JOB = Copy everything in the listing below word for word, apart from any images.

begin DATA SECTION

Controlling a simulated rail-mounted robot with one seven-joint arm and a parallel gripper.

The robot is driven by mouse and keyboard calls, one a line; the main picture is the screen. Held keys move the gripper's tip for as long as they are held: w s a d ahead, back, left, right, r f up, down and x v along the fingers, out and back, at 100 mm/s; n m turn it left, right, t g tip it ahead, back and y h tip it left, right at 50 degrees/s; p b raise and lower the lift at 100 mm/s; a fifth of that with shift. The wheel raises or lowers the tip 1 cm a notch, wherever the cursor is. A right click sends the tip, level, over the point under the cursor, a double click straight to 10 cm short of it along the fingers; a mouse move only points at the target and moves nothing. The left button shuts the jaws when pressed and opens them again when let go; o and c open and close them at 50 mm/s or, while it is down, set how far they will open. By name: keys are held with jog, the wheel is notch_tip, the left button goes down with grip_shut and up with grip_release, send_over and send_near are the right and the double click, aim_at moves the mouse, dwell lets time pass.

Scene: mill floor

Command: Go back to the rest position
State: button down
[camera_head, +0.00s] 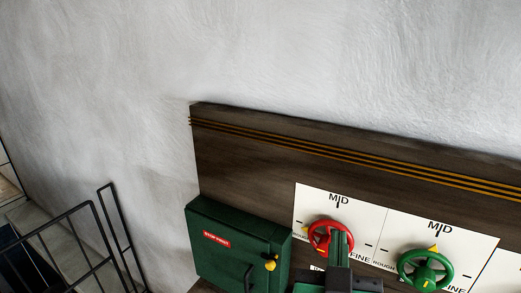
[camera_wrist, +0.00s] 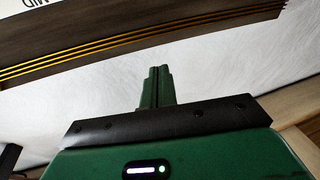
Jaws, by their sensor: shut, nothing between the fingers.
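My gripper (camera_head: 340,246) shows at the bottom of the head view, in front of the panel and overlapping the red handwheel (camera_head: 318,236). I cannot tell whether it touches the wheel. In the wrist view my gripper (camera_wrist: 157,72) points at the pale wall, its two green fingers together with nothing between them. The red wheel is partly hidden behind my gripper. A green handwheel (camera_head: 425,270) with a yellow pointer near the MID mark is to its right, clear of my gripper.
A dark wooden panel (camera_head: 240,160) with yellow stripes carries white dial plates (camera_head: 370,225). A green box (camera_head: 228,245) with a red label and a yellow knob (camera_head: 270,264) is at left. A black railing (camera_head: 75,235) stands at far left. The white wall (camera_head: 300,60) above is bare.

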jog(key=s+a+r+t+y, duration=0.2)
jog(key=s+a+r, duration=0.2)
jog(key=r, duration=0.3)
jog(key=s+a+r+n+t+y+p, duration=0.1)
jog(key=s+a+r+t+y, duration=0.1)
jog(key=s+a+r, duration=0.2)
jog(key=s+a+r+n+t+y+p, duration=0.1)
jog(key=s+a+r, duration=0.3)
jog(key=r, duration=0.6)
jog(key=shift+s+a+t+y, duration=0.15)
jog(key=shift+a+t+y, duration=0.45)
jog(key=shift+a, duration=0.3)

end DATA SECTION

RESULT OF THE EXERCISE =
Controlling a simulated rail-mounted robot with one seven-joint arm and a parallel gripper.

The robot is driven by mouse and keyboard calls, one a line; the main picture is the screen. Held keys move the gripper's tip for as long as they are held: w s a d ahead, back, left, right, r f up, down and x v along the fingers, out and back, at 100 mm/s; n m turn it left, right, t g tip it ahead, back and y h tip it left, right at 50 degrees/s; p b raise and lower the lift at 100 mm/s; a fifth of that with shift. The wheel raises or lowers the tip 1 cm a notch, wherever the cursor is. A right click sends the tip, level, over the point under the cursor, a double click straight to 10 cm short of it along the fingers; a mouse move only points at the target and moves nothing. The left button shuts the jaws when pressed and opens them again when let go; o and c open and close them at 50 mm/s or, while it is down, set how far they will open. By name: keys are held with jog, the wheel is notch_tip, the left button goes down with grip_shut and up with grip_release, send_over and send_near are the right and the double click, aim_at moves the mouse, dwell lets time pass.

Scene: mill floor

Command: Go back to the rest position
State: button down
[camera_head, +0.00s] 
[camera_wrist, +0.00s] 
Jaws, by their sensor: shut, nothing between the fingers.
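My gripper (camera_head: 340,246) shows at the bottom of the head view, in front of the panel and overlapping the red handwheel (camera_head: 318,236). I cannot tell whether it touches the wheel. In the wrist view my gripper (camera_wrist: 157,72) points at the pale wall, its two green fingers together with nothing between them. The red wheel is partly hidden behind my gripper. A green handwheel (camera_head: 425,270) with a yellow pointer near the MID mark is to its right, clear of my gripper.
A dark wooden panel (camera_head: 240,160) with yellow stripes carries white dial plates (camera_head: 370,225). A green box (camera_head: 228,245) with a red label and a yellow knob (camera_head: 270,264) is at left. A black railing (camera_head: 75,235) stands at far left. The white wall (camera_head: 300,60) above is bare.

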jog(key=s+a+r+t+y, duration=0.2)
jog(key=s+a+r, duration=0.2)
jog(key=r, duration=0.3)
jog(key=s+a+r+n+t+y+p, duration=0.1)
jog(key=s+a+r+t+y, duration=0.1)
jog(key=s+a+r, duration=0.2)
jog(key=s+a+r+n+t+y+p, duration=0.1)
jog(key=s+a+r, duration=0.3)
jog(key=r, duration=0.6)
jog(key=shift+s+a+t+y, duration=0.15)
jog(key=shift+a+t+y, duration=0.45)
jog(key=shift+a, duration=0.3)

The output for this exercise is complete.